Themes of Poetic Drama:-

      Eliot opposed superficial or photographic realism in choosing a theme for a play. It should also be realized that a theme which can be adequately treated by prose drama should not be taken up by poetic drama. Socio-economic issues are fit for prose dramas while poetic drama demands something more elemental-something fundamental and universal, the poignant, emotional and spiritual realities of life. Contemporary material may be used, but in a careful manner, after sifting and ordering it. His own verse plays are not concerned with the surface realities but with a deeper, inner emotional reality. He deals with the psychic struggle of the protagonist with the temptations assailing him in Murder in the Cathedral. In all his plays, he portrays the relevance of religion to all human activity. They are "Christian plays". As D.E. Jones remarks: "Eliot has contributed to the creation of the kind of wholeness of outlook without which poetic drama cannot be accepted as the normal mode of drama".

Suitable Verse Form:-

      Eliot considers the use of verse no more artificial than the kind of prose employed in prose drama. Both, he says, are removed from ordinary daily speech. But, he says, for a poetic drama to be successful a verse form, the rhythms of which are closer to the spoken language should be developed. It should be elastic enough to be adapted to the various scenes and dialogues. Blank verse was suitable to the Elizabethans but in the present age, it was a handicap. The versification in Murder in the Cathedral marks the initial success of his experimentation. He managed to develop a suitable style for each kind of scene. But Eliot has not here created "a plausible dramatic verse for general use," though it is good for the particular play. It was with The Family Reunion, that he succeeded in evolving a rhythm pattern close to the contemporary spoken language.

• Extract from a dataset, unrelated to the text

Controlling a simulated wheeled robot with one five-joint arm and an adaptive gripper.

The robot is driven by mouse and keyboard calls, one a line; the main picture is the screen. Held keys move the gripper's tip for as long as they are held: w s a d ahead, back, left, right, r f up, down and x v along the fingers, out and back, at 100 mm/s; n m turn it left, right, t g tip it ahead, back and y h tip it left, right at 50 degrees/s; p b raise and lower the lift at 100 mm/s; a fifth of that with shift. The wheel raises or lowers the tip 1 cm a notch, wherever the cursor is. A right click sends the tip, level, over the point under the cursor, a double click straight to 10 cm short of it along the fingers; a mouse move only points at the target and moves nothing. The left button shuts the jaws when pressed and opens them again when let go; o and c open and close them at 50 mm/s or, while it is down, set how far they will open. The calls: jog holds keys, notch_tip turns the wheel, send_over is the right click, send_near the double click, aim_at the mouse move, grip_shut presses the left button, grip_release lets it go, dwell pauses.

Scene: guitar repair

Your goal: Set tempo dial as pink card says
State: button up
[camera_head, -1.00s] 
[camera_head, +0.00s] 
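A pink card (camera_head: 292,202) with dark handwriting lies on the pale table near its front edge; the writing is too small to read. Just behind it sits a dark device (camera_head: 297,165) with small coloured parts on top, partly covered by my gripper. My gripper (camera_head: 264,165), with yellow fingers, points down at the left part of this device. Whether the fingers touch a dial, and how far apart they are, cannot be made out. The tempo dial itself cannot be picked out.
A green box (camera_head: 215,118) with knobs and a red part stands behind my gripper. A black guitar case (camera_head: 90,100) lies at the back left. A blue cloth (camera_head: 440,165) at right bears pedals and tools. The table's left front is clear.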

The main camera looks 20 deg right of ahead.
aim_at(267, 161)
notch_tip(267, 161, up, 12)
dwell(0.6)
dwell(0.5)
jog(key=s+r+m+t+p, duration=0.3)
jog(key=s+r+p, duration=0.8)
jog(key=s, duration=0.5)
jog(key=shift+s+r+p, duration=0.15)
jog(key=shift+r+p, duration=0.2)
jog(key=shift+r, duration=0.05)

Poetry as Medium and not Decoration:-

      Eliot stressed the functional value of poetry. Poetry is not to be enjoyed as an embellishment but to be used as a medium. Rhetoric has a definite place in poetic drama but care should be taken to employ true rhetoric and not false, i.e. rhetorical utterances which are incompatible with the concept of poetry as a medium. False rhetoric emphasizes its remoteness from the spoken language, exploits the listener's sentiments and thus destroys the dramatic detachment of the audience. Poetic images are the "objective correlatively of the states of mind and should help reveal the "personality pattern" of the characters. The implications of theme should be worked out through poetic symbolism.

Greater Range and Effectiveness:-

      Verse drama does not limit the emotional range. In fact, the use of verse widens the appeal of the drama. The very nature of poetic expression, he says, results in the achievement of a greater depth, concentration and unity in the drama. Verse enriches drama by giving it several levels of significance which can appeal to a varied audience:

"For the simple, auditors there is the plot, for the more literary the words and phrasing, for the more musically sensitive the rhythm, and form auditors of greater sensitiveness and understanding a meaning which reveals itself gradually."

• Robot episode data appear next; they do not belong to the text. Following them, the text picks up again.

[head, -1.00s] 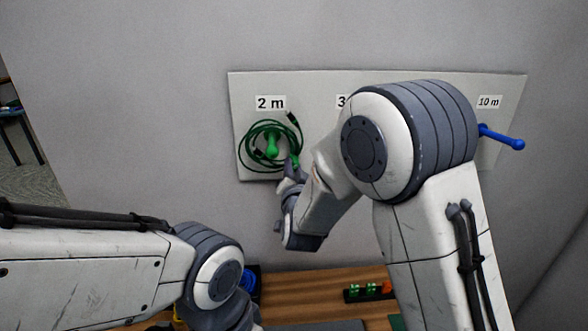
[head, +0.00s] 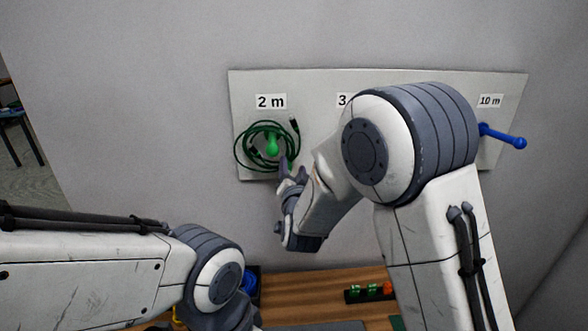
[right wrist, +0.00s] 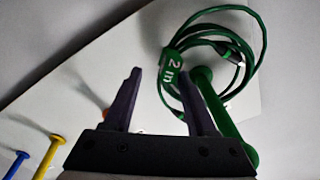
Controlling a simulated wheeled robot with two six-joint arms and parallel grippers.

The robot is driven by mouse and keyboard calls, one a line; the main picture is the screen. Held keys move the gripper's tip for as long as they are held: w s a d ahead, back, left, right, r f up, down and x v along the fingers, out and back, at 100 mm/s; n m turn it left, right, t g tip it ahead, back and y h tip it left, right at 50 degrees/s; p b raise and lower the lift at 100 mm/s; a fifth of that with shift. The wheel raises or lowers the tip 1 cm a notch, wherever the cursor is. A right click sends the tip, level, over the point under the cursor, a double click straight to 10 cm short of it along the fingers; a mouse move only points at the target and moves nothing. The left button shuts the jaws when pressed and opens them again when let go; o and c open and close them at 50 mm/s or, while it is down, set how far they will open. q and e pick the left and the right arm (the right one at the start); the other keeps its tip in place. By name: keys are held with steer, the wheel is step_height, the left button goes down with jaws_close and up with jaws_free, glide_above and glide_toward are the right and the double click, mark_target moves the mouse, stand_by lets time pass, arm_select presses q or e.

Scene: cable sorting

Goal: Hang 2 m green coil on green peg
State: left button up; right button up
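The green coil (head: 250,160) hangs around the green peg (head: 272,147) under the "2 m" label on the wall board. In the right wrist view the coil (right wrist: 256,60) loops around the green peg (right wrist: 222,118), and its green "2 m" tag (right wrist: 176,68) shows. My right gripper (head: 290,167) is just below and right of the peg. In the right wrist view its two fingers (right wrist: 163,82) are apart with nothing gripped between them; the right finger overlaps the coil's lower edge in the picture. My left gripper is not visible; only the left arm shows at lower left.
The pale board (head: 320,85) bears a blue peg (head: 503,137) by the "10 m" label. The right wrist view also shows a yellow peg (right wrist: 50,155) and a blue peg (right wrist: 16,165). My right arm hides the board's middle. A wooden table (head: 315,283) lies below with small green items (head: 362,291).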

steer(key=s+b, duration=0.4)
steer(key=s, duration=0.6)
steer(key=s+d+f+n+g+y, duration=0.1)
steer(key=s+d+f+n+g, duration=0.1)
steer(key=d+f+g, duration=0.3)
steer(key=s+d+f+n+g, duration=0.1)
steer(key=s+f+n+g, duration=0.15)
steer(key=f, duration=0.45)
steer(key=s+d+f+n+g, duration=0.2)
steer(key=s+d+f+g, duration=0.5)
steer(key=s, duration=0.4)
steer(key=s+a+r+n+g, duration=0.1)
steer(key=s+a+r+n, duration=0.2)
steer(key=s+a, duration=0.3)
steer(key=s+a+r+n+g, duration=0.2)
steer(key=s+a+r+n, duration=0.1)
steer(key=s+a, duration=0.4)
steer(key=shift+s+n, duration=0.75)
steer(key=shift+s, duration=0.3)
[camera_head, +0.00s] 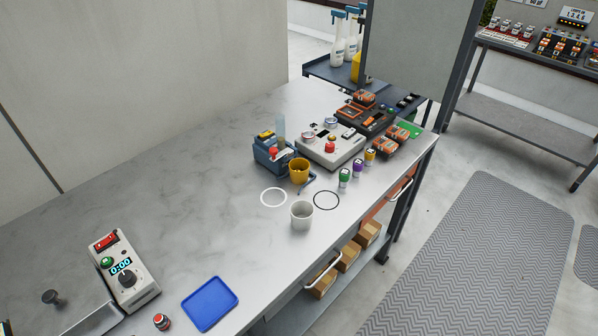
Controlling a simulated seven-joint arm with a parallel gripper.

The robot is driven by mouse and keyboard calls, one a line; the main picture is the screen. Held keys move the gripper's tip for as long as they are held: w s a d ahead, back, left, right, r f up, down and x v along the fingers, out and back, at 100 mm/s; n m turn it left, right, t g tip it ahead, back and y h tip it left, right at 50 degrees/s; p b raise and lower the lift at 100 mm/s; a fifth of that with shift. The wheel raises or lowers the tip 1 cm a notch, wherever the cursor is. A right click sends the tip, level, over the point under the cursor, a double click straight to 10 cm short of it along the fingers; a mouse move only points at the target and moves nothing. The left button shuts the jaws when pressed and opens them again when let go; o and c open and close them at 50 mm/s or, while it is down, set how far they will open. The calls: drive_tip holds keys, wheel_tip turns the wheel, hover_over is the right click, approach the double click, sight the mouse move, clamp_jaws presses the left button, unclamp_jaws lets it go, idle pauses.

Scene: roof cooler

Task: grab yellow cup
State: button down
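The yellow cup (299,171) stands upright on the grey worktop, just right of a blue device and behind a white cup. I cannot see into it clearly. My gripper is not in view, and nothing in this view holds the yellow cup.
The blue device (268,155) is close on the left. Small capped bottles (345,177) are at right. A blue tray (209,303) lies in front.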

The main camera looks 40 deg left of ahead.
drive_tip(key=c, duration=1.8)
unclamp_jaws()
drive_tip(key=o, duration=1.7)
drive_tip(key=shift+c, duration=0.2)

      His own plays on the surface incorporate characteristics of contemporary farces, comedies of manner and melodrama. On another level, however, there is an under pattern. There is a "doubleness of action" and this sense of another pattern is communicated through the phrase and imagery. Prose would be inadequate for this.

Audience Response:-

      The question of communication is of absolute importance in poetic drama for there has to be both effective and immediate communication.

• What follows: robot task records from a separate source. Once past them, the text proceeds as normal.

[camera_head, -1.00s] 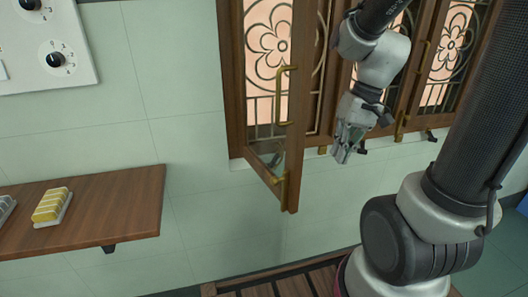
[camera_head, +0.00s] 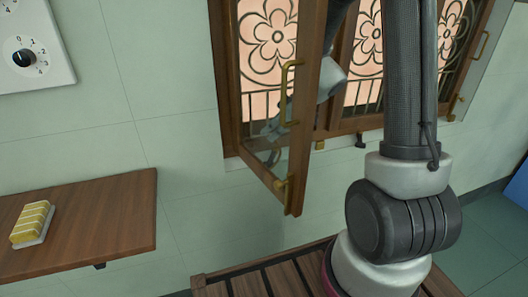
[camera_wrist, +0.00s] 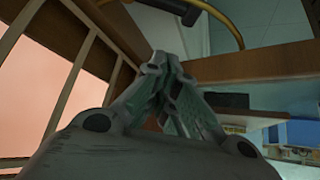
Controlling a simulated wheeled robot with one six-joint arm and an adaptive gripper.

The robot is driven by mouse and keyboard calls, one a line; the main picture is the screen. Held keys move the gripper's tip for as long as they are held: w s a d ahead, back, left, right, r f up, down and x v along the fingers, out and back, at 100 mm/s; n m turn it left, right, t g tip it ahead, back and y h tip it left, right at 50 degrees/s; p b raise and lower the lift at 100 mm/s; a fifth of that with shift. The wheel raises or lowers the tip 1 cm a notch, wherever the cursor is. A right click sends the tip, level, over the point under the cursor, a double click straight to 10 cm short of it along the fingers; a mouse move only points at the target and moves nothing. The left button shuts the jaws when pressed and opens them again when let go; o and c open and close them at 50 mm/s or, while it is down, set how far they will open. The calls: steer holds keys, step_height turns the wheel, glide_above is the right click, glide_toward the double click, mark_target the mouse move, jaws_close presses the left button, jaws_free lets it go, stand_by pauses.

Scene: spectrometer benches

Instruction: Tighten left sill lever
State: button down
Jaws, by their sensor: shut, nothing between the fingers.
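The left window sash (camera_head: 302,120) stands open into the room, with a tall brass handle (camera_head: 286,95) on its edge. A small brass lever-like fitting (camera_head: 284,187) sits at the sash's bottom corner. Another small brass fitting (camera_head: 320,145) is on the sill just right of the sash; I cannot tell which is the left sill lever. My gripper (camera_head: 270,130) is behind the open sash, seen dimly through its glass, apart from both fittings as far as I can see. In the wrist view my gripper (camera_wrist: 167,68) is shut and empty, with a brass handle (camera_wrist: 228,18) beyond it.
A dark fitting (camera_head: 360,141) and another brass one (camera_head: 456,100) lie along the sill to the right. A wooden shelf (camera_head: 110,215) holds a yellow striped block (camera_head: 33,222). A slatted wooden bench (camera_head: 255,283) stands below.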

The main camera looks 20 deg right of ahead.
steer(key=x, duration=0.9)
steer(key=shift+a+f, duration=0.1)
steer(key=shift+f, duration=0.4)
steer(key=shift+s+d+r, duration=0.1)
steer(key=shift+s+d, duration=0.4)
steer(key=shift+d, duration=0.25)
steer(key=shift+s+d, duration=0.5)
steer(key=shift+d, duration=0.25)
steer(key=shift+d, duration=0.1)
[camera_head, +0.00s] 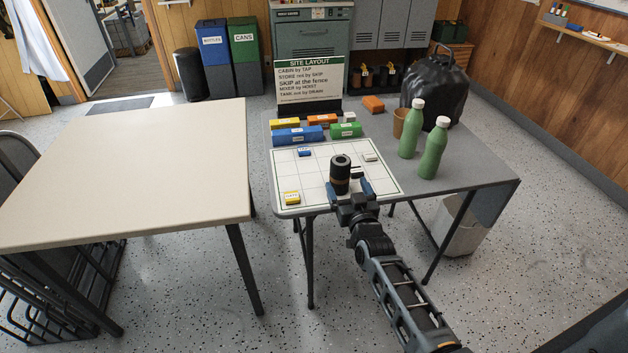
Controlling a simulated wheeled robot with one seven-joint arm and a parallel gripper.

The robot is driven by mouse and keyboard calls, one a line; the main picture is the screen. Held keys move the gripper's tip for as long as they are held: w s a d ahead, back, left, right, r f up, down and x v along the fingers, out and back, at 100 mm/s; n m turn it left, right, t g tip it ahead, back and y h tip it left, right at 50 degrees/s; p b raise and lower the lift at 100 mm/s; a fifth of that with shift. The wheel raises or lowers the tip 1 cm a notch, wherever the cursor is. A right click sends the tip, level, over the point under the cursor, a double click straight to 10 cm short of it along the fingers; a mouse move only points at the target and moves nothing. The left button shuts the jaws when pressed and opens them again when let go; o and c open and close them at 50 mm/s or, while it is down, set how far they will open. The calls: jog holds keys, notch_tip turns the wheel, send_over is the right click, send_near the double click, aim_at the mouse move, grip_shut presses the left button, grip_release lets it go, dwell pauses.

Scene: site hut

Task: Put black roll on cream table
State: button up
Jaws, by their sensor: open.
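A black roll (340,176) with a brownish band stands upright near the front edge of the grey table, over the white grid sheet (310,184). My gripper (347,191) is open at the roll, its blue-tipped fingers to either side of the roll's lower part. The gripper hides part of the roll's base, and I cannot tell whether the fingers touch it. The cream table (130,165) is at the left, with a bare top. A gap of floor separates it from the grey table.
The grey table (455,178) also bears coloured blocks, a site layout sign (308,83), two green bottles (434,148), a brown cup (399,121) and a black bag (434,88). A dark chair (15,165) stands left of the cream table. A bin (458,225) is under the grey table.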

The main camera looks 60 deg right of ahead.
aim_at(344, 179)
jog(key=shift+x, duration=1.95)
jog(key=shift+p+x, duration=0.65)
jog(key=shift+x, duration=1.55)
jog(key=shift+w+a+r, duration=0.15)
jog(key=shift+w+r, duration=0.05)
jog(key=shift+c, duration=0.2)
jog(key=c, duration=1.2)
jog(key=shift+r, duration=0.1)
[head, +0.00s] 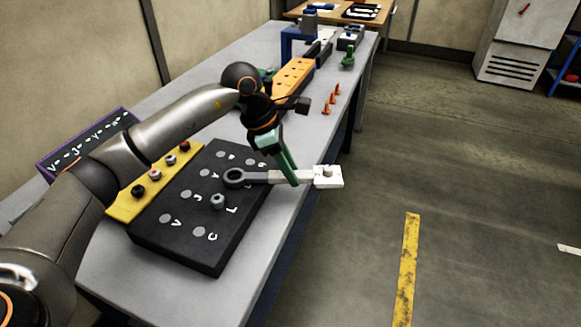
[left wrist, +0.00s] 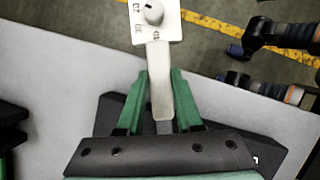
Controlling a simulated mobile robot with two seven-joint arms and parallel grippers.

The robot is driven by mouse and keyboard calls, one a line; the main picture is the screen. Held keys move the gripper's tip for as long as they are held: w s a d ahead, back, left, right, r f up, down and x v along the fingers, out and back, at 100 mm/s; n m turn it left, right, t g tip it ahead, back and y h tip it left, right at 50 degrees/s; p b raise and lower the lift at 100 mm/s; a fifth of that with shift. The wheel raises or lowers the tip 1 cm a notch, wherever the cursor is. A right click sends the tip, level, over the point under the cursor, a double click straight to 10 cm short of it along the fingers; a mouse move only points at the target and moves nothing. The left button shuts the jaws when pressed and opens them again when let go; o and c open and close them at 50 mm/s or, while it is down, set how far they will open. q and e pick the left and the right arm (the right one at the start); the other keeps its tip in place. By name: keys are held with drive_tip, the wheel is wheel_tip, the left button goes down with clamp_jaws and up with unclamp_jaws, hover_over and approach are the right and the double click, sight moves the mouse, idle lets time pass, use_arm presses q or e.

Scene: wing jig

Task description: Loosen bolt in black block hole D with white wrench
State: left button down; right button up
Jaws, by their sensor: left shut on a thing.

      The successful revival of poetic drama demanded a re-orientation of the attitude of people. The present-day audiences, unlike their Elizabethan counterpart, did not possess a frame of mind suitable for sudden transitions from poetry to prose; they are conscious of the difference between poetry and prose. Thus the two should not be mixed together in a play. He decided that the audience's attitude could change only if they were subjected to verse from characters like themselves and living in situations and conditions, similar to theirs... "we have to bring poetry into the world in which the audience lives..., not to transport the audience into some imaginary world totally unlike its own, an unreal world in which poetry is tolerated".

      This condition does not apply to Murder in the Cathedral as the personages in it are historical and the verse form was traditionally valid in such a case. Moreover, the play was to be produced for a festival audience which would come "prepared to put up with poetry". In his other plays, however, Eliot undertook the experiment of writing poetic drama within a contemporary setting.

Conclusion:-

      He demonstrated that a tradition of poetic drama could be established in the 20th century and that contemporary settings and themes can be dealt within this literary species. He succeeded in developing a flexible verse form from the contemporary idiom, which suggests the contemporary environment. He demolished certain misconceptions about poetic drama such as the idea that a nation can enjoy only one great age of poetic drama. He emphasized that verse is the natural language of men at moments of intense, emotional excitement and expresses the deeper passions of men, and as such it has a quality of universality and permanence. Nor is the use of verse artificial if used flexibly and to suit all situations and all characters. Eliot's work is a long step forward and it has to be carried on by others, for poetic drama has to evolve by the small contributions of a number of people, each contributing a little, as it progresses towards the "unattainable ideal".